In the evening Tue 17 December 1912 Henry Norris attended the annual dinner of Fulham and South Kensington Licensed Victuallers’ and Beer Retailers’ Protection Association, at De Keyser’s Hotel on the Victoria Embankment.  Edith did not accompany him this time; like too many such events, it was men-only. 


Then, probably on Thur 19 December 1912 Henry Norris and Edith departed with their family to spend Christmas in St Moritz.  On Tue 24 December 1912 he wrote, in St Moritz, the column which appeared in West London and Fulham Times on Fri 27 December 1912.  But he was not present for any games by either of his clubs over the Christmas and New Year period.  These included Fulham FC’s first away win of season 1912/13, at Leeds City on Sat 28 December; at the start of the game they had been third from bottom of Football League Division Two.
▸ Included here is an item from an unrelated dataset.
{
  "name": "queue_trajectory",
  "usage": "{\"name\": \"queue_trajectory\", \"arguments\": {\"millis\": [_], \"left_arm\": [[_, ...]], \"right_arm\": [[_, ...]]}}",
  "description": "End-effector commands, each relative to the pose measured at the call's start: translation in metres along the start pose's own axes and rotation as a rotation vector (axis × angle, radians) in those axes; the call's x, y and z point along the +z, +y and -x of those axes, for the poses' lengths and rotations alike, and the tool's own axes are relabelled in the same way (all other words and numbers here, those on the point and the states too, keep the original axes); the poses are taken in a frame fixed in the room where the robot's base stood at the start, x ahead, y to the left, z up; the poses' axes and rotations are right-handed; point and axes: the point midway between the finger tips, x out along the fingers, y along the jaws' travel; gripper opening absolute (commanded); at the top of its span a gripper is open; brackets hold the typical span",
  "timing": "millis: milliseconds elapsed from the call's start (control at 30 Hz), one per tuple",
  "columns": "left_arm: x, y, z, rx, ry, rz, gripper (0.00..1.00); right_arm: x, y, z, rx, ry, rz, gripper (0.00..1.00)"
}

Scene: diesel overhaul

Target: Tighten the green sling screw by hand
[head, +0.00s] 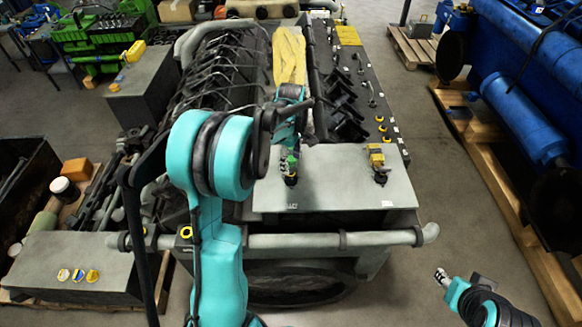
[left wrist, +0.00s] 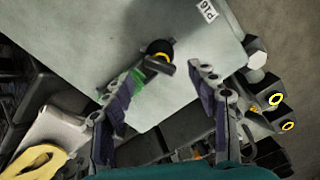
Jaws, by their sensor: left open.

The holiday saw Woolwich Arsenal, despite their need for goals, letting a forward be transferred out of the club - a sale which the directors (of course) had to authorise.  There was some foul weather too.  Big crowds at the Boxing Day fixtures were something football clubs often pinned their hopes on to help balance the books.  Not this disastrous season, though - by Boxing Day Thur 26 December 1912 parts of Craven Cottage were under water and Fulham’s game against Bristol City had to be postponed.  Woolwich Arsenal played four games in Christmas week; two were draws, but two were losses; 2 goals for, 5 against.


I get the impression from his writings that Henry Norris was glad to get away.